The lift bar sticks out no more than 3" and is never higher or lower than the slot on the rear plate.
Hope this helps.
Maybe you could somehow smaller removable weights that fit inside the box???
Thanks Doug! So even at the very tip of the lift arm, it is still below that slot? If you get a chance and double check, it's much easier to adjust before it's welded and filled!

I really thought about making some lead filled bars and loading them into the box, but this is where the sleeve hitch get's in the way. With melted lead filling the box, I can get the max weight for plowing and make it fit the tractor. I can always make some lead bars down the road... I did get the wheel weights for free, and can find more if needed. Oh, the other thing is that I have a bunch of lead melted already and everything melted and every shape can be loaded into the box and the newly melted lead poured around it. It will save a lot of re-melting as I have about 50lbs melted down already!
The lift arm itself without any thing attached to it.
When it's all the way down, sticks out the most 2 7/8", is horizontal and the bottom of the arm does not go below the bottom of the slot.
When the arm is all the way up sticks out less and the top of the arm is lower than the top of the slot.

I have 2 tractors with rear lift both the same.
The sleeve hitch hooks on to the lift arm.
Ummm. Static load rating on that axle is 750 lb. Double the weight of the lead filled box, add your weight and the weight of the tractor carried by the axle to figure out how much load you're putting on the axle.

I mention this because I broke an axle trumpet going over a bump in a field with a lot less weight in my weight box and a FEL on my MF12H. I used 65 lb. of calcium in each tire plus 40 lb.

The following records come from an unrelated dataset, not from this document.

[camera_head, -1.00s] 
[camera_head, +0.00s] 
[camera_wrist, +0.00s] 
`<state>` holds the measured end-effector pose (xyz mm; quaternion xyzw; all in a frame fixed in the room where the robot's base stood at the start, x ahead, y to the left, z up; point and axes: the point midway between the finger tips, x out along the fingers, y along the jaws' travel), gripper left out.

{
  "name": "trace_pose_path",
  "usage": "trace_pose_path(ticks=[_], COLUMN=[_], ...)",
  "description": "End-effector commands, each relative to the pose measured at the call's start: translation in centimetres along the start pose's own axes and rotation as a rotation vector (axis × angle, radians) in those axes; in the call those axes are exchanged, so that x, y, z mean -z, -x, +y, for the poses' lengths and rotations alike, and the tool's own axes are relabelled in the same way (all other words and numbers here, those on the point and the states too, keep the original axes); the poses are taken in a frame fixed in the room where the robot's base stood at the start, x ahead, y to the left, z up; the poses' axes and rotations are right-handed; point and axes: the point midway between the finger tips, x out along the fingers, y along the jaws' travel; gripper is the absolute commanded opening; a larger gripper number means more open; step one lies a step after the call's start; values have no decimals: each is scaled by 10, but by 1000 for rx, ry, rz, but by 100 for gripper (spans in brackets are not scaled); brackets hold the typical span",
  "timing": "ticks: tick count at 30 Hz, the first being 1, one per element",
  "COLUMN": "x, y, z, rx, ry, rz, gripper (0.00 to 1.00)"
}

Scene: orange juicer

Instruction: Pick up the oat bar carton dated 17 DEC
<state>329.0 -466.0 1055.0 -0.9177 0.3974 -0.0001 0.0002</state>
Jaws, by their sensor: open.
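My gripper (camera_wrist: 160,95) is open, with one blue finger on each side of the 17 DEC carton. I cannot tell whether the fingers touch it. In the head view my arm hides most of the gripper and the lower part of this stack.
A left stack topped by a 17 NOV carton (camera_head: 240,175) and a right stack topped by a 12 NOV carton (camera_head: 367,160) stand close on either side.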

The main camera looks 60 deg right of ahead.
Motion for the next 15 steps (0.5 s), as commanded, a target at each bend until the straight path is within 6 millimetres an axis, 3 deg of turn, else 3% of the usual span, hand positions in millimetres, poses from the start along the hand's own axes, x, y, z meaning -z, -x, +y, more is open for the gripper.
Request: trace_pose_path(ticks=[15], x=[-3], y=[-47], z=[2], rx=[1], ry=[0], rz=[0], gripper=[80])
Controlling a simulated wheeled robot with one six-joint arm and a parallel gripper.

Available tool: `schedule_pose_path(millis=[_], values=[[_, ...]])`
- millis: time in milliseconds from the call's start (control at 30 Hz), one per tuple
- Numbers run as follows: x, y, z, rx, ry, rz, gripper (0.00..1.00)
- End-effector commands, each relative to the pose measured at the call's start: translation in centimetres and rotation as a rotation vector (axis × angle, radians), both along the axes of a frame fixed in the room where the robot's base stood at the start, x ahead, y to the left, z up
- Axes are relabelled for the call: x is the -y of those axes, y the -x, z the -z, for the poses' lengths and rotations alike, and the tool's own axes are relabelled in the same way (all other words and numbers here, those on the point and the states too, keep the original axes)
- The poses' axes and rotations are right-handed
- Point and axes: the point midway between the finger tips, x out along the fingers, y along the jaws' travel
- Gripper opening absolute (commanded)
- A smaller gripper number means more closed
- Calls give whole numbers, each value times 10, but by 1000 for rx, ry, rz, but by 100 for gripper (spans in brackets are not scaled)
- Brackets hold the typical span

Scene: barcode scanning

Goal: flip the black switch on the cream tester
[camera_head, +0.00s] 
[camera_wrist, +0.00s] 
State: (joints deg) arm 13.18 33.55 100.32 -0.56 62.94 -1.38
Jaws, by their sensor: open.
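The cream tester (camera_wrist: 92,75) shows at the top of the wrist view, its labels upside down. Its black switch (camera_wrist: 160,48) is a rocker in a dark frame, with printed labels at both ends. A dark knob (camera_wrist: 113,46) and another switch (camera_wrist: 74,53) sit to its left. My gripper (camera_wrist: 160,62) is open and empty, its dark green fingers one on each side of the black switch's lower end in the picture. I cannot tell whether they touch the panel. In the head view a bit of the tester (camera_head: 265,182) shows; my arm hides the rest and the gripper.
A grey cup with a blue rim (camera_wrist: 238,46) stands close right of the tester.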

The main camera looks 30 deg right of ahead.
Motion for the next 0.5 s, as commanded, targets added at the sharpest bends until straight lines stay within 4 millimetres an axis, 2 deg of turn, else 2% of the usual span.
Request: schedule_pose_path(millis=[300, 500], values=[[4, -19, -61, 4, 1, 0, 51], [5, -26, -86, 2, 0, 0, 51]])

MF wheel weights and about 125 - 150 lb. in the weight box. (Thirty + years ago there was no RimGuard.) The tires and wheels don't count for axle static load and at 175 lb., I think my weight put it very close to maxing out the axle.

If you are planning on an implement on the sleeve hitch with that weight in place, you will be over the axle limit.
I will not be running anything but the snow plow with the weight in the rear. The tires are filled and I have some plastic cement wheel weights. Your front end loaded would of shifted load front to back pretty hard hitting a bump which may of been a big factor in the breakage too. I ran about this much weight last year when I had the entire seat pan filled with loose wheel weights, this will just kind of consolidate them and not mess up that nice bed liner in my seat pan this year! This can't be that much more weight and stress than the roto-tiller puts on it when hanging that far out, right?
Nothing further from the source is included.